▶ SET PROBLEM
Keep every line where the word "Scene" appears; drop the rest.

▶ MATERIALS PROVIDED

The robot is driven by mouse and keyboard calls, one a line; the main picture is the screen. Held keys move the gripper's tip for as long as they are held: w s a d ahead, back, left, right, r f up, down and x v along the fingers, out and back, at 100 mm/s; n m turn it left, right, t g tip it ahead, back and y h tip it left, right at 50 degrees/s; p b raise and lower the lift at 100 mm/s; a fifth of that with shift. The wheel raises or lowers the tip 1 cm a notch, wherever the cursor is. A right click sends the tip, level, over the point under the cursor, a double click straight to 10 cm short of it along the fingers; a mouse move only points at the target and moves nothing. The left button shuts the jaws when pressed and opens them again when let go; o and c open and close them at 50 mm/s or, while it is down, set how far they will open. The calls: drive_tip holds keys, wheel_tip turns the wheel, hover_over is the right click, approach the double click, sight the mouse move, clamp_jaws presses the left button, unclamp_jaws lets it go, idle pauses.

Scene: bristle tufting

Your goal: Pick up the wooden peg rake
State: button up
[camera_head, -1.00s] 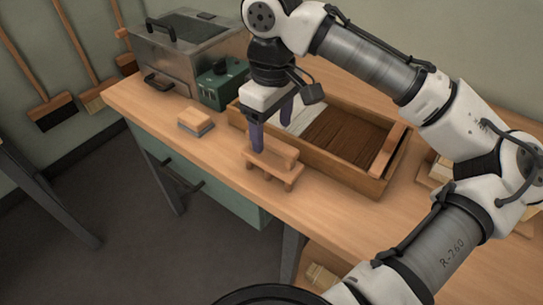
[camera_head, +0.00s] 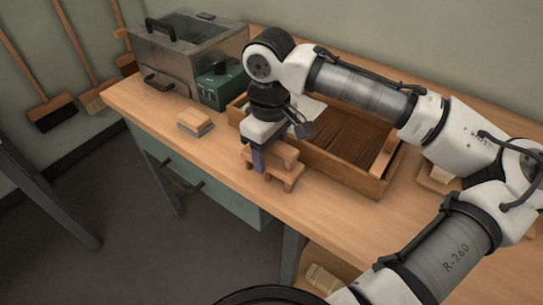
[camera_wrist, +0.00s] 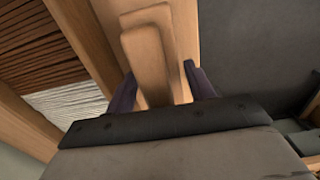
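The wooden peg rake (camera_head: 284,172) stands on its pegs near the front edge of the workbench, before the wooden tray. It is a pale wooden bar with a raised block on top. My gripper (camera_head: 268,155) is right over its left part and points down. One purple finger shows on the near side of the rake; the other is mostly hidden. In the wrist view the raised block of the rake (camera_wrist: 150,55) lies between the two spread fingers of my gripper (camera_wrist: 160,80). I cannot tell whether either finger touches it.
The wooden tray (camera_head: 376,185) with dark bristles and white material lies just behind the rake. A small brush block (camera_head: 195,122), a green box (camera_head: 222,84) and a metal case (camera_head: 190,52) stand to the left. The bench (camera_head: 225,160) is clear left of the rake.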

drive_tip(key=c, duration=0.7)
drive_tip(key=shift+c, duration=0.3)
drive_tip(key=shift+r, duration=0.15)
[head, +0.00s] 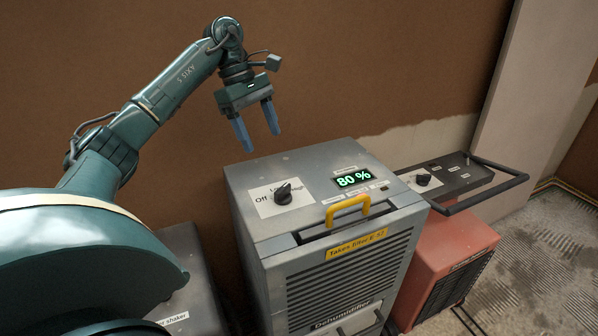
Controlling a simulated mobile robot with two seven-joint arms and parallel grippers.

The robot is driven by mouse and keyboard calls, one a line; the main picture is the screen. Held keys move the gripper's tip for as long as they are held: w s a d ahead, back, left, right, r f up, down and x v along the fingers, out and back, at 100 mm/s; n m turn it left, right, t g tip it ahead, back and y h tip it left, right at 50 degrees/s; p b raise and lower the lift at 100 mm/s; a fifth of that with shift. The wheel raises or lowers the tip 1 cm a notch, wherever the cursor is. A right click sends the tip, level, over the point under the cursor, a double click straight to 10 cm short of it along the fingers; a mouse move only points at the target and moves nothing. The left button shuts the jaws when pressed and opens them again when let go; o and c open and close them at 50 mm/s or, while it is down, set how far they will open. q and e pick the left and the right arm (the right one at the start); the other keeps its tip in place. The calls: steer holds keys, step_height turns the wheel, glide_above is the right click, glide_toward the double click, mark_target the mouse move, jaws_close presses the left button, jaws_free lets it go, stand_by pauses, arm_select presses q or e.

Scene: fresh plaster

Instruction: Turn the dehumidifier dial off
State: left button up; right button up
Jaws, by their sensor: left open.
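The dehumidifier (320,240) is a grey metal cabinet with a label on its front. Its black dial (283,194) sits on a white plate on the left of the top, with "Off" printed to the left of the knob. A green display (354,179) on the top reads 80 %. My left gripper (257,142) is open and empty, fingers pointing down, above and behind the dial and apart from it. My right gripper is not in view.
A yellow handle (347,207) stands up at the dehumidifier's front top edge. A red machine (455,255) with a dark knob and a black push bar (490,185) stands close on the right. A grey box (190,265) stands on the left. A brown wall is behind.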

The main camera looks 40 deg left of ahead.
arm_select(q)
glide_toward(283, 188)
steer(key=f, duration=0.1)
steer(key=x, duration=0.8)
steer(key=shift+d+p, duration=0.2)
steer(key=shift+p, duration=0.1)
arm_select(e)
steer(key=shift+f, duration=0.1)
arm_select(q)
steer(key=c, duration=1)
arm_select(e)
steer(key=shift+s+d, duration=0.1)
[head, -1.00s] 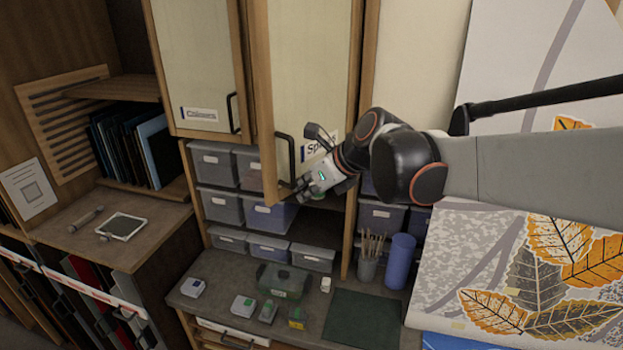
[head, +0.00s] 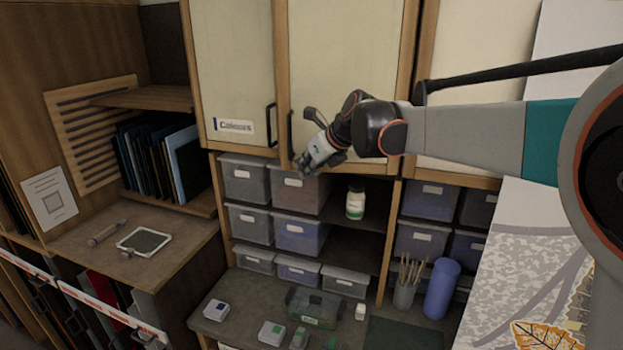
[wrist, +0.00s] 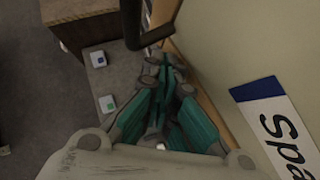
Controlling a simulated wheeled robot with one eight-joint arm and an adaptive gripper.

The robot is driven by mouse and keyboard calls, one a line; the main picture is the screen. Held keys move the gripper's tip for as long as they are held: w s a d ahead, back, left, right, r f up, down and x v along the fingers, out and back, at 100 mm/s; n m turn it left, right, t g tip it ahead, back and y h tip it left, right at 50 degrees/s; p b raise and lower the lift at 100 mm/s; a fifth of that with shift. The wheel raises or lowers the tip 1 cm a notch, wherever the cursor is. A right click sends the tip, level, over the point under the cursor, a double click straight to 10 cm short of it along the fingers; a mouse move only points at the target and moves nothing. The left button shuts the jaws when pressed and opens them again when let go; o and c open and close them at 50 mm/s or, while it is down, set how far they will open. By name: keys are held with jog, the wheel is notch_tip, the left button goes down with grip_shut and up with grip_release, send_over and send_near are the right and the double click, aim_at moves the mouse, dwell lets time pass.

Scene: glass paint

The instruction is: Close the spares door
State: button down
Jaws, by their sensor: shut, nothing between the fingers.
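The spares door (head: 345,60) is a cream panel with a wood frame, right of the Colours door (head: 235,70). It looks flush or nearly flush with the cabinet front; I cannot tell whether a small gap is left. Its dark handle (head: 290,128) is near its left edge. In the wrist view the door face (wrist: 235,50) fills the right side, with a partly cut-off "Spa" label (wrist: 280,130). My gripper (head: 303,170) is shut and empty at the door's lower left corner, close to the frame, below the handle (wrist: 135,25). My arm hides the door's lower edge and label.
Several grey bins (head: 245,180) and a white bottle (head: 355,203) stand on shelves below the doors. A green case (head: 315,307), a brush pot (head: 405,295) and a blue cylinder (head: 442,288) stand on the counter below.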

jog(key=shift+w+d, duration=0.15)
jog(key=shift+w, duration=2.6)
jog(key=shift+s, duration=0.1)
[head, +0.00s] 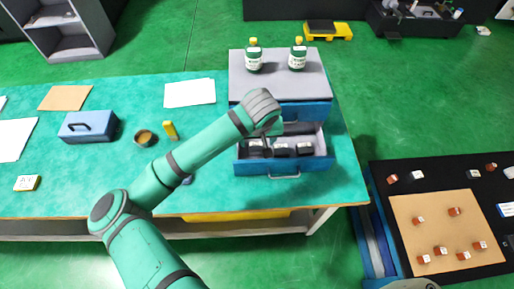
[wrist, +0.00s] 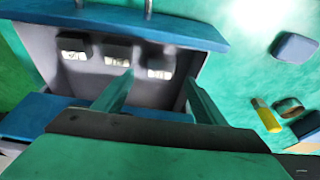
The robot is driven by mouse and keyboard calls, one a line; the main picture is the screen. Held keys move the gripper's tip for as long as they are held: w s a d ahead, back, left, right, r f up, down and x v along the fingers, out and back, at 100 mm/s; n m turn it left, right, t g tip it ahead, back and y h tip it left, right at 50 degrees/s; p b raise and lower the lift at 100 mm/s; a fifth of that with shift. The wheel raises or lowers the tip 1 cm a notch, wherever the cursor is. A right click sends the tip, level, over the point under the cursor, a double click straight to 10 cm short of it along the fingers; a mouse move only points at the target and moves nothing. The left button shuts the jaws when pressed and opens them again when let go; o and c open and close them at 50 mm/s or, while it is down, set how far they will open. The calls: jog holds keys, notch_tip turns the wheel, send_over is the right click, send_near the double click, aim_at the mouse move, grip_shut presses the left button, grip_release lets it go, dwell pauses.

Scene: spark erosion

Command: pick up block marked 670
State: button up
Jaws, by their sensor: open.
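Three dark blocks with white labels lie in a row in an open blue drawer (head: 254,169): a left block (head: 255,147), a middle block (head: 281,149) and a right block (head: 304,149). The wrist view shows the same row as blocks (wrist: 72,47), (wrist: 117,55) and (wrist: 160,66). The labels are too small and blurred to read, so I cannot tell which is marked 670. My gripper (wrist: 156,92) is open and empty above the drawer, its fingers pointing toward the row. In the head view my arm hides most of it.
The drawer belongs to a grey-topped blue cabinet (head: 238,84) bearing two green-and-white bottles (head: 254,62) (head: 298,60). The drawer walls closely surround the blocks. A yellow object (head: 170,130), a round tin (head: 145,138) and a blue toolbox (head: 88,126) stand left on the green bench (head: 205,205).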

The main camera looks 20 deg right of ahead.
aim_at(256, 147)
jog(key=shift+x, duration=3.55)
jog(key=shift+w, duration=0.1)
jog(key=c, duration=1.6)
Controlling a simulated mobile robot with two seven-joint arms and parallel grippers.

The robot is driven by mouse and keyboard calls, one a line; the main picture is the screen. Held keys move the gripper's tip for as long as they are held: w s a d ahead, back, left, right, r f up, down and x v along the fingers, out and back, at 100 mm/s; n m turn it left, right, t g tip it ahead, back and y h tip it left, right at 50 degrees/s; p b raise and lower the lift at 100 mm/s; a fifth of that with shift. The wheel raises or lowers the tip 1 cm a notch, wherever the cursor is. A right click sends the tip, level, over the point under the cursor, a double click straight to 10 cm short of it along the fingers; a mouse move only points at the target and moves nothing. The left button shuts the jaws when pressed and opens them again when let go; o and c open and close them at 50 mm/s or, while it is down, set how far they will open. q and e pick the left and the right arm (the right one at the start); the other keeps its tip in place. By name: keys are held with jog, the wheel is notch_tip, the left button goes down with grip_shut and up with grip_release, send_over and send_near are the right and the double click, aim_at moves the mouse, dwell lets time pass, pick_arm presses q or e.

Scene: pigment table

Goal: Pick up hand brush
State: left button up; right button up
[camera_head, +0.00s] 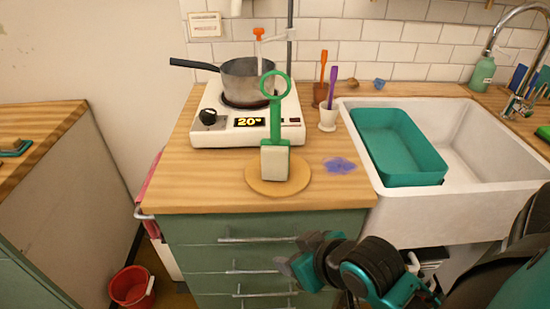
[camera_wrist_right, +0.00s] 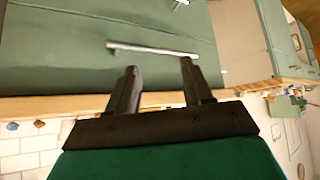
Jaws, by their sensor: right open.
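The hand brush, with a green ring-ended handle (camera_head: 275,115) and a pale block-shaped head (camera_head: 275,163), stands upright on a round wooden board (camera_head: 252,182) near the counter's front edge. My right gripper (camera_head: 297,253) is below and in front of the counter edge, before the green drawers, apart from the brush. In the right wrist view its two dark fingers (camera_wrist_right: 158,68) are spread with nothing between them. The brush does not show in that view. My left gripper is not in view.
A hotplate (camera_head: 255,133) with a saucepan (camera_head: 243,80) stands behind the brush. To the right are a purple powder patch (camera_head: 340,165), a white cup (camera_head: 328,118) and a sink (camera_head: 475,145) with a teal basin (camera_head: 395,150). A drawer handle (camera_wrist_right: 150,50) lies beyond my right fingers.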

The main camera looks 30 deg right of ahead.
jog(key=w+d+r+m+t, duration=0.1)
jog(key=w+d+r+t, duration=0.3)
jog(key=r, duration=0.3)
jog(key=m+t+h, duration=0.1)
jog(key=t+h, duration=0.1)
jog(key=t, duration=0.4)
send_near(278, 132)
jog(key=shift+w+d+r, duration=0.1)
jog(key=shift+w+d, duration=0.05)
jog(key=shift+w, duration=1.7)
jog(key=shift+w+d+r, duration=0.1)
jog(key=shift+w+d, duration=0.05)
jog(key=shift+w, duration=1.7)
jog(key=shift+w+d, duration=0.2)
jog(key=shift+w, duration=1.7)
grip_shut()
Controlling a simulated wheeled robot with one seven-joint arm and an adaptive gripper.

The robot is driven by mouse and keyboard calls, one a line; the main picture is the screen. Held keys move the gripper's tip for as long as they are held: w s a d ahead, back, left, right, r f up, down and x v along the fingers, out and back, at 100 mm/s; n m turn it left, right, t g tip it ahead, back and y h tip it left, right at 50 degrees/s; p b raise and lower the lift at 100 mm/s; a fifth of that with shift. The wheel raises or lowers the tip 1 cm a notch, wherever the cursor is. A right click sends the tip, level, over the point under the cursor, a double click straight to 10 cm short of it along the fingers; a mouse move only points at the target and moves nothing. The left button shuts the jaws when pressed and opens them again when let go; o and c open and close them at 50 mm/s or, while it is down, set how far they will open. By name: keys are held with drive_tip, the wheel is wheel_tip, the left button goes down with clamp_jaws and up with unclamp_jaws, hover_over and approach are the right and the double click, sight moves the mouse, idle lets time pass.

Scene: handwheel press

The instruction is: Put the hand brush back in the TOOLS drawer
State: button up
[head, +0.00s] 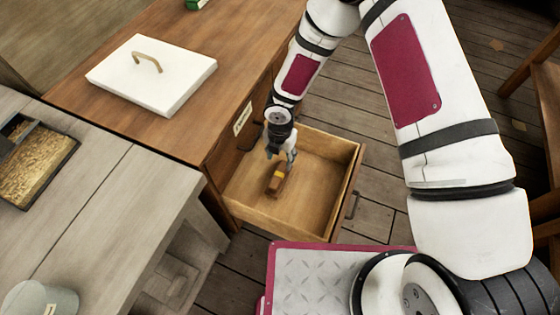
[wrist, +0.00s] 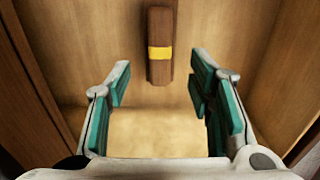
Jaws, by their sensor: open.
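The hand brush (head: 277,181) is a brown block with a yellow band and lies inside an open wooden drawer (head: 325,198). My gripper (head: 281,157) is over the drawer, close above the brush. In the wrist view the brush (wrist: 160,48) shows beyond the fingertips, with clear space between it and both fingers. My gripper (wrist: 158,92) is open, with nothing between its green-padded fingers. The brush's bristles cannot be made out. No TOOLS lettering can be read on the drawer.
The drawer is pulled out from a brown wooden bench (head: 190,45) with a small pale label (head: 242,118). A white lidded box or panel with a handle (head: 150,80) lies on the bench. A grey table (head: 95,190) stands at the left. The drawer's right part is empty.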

▶ SOLUTION TO THIS EXERCISE
Scene: bristle tufting
Scene: fresh plaster
Scene: glass paint
Scene: spark erosion
Scene: pigment table
Scene: handwheel press

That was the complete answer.